Golfers and non-golfers alike feast on brisket sliders while whacking micro-chipped balls toward digital targets. Book a bay or stalking tee-time deals.
Oklahoma Aquarium | Shark Week every week
Technically across the river in Jenks—but still on your GPS’s good side—this all-indoor marine wonderland lets you ogle bull sharks from a 300-foot tunnel while the outside world melts. Doors swing open daily at 10 a.m., with a bonus late-night Tuesday that stays lit until 9 p.m., so you can watch jellyfish glow long after the sun calls it quits.
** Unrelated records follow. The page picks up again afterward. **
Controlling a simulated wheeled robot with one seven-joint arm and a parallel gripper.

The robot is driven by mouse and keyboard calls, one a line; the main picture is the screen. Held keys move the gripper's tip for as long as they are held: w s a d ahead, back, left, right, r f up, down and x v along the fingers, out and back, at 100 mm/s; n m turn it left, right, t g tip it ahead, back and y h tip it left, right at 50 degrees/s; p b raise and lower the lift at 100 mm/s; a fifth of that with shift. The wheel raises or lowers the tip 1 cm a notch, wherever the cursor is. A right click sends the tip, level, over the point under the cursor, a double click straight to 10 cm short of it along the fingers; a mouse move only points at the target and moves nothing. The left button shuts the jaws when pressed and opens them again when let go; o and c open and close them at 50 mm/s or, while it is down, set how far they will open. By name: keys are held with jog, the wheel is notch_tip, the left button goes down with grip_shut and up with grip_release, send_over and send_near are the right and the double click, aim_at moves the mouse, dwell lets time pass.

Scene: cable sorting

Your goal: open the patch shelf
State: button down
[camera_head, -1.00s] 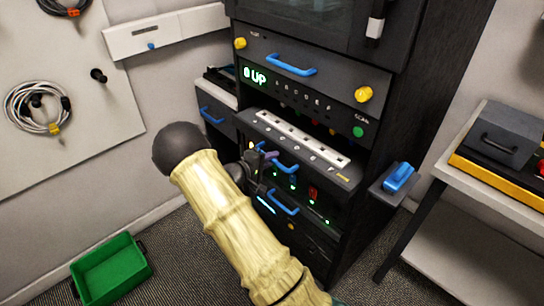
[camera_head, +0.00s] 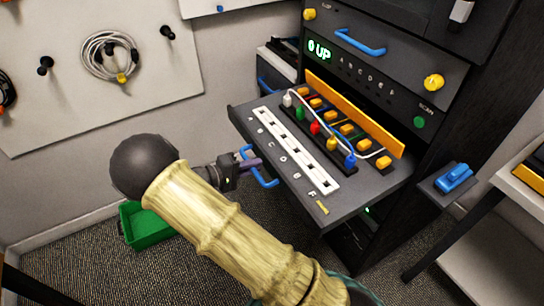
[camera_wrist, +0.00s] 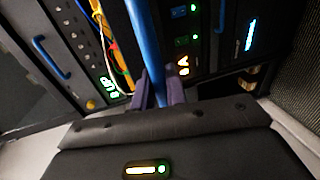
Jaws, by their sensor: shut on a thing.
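The patch shelf (camera_head: 248,118) is a dark sliding tray that sticks well out of the rack in the head view. My gripper (camera_head: 250,165) is shut on this handle. In the wrist view the blue handle (camera_wrist: 146,45) runs between the two purple-grey fingers (camera_wrist: 162,95). The inside of the rack behind the orange bar is mostly hidden.
Above the shelf are a panel reading "0 UP" (camera_head: 320,50) and a drawer with a blue handle (camera_head: 360,42). A blue item on a side ledge (camera_head: 455,178) is right of the rack. A green bin (camera_head: 150,225) stands on the floor at left. A coiled cable (camera_head: 110,55) hangs on the wall board.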

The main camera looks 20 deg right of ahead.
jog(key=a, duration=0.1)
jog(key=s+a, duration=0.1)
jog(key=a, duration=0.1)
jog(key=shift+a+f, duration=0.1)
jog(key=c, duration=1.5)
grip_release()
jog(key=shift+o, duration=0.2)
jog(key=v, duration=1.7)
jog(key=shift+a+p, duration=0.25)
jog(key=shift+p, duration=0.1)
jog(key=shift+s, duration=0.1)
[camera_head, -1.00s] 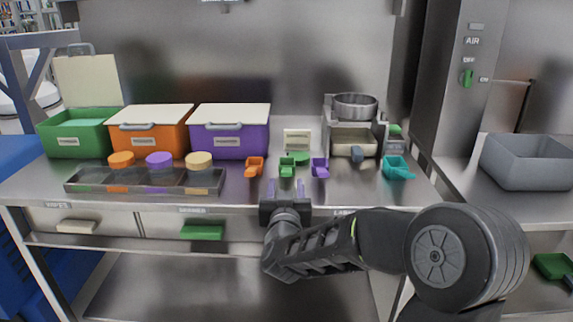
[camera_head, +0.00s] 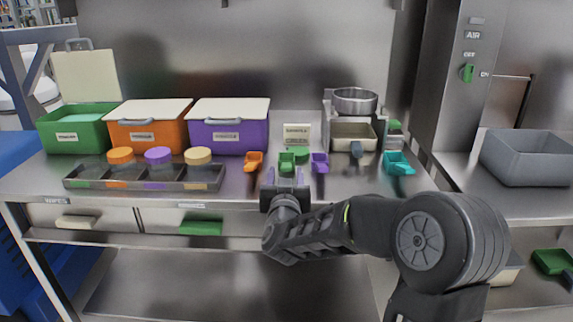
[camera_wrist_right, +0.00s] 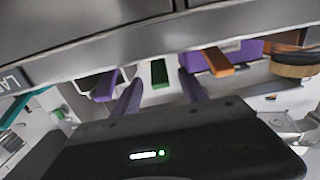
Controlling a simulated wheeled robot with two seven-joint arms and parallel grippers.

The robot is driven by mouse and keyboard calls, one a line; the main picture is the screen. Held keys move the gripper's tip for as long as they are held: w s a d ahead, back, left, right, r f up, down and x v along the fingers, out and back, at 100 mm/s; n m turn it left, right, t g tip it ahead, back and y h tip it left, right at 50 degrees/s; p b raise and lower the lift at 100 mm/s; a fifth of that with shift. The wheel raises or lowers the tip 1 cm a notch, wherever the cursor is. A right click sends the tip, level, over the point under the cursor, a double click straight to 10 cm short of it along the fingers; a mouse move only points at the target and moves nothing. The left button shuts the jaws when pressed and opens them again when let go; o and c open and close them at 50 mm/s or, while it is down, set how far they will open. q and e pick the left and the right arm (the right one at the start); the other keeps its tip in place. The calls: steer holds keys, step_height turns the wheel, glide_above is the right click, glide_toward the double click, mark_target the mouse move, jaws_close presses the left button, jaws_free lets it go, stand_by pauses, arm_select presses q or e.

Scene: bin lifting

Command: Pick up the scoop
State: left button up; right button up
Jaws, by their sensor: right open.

Beyond the big tank there’s a hands-on stingray touch pool, a pirate-approved ship-wreck playground, and enough air conditioning to freeze a latte. Feeling peckish? The on-site café runs 10–6 and mercifully sells Dippin’ Dots—because nothing says “beat the heat” like astronaut ice cream. Sink your teeth into ticket options.
Hot tips for beating the heat
Crack‑of‑dawn or last‑call visits win. Most family spots hit capacity between 11 a.m. and 3 p.m., so aim early breakfast runs or post‑dinner adventures to skip queues (and cranky toddlers).
Keep socks in the glove box. Trampoline parks and some play areas require them, and the markup at check‑in counters could buy you a small yacht—or at least another slushie.
Memberships pay off fast. If you live here, three Oklahoma Aquarium trips or two Discovery Lab playdates usually cover an annual pass, saving you cash for queso.
Parking hacks matter. Blue Dome’s street meters flip free after 5 p.m.; Jenks Riverwalk has ample surface lots; and Philbrook’s garden parking stays shaded, so your steering wheel won’t brand you on exit.
Hydrate like you’re prepping for a marathon. Even indoors, jumping, bowling, and glassblowing torch calories. Every venue on this list sells water—skip fancy sports drinks unless you’re trying to color‑coordinate with your Instagram aesthetic.
Book ahead whenever possible. Escape rooms, and Suite Shots bays evaporate faster than puddles on Riverside Drive in July.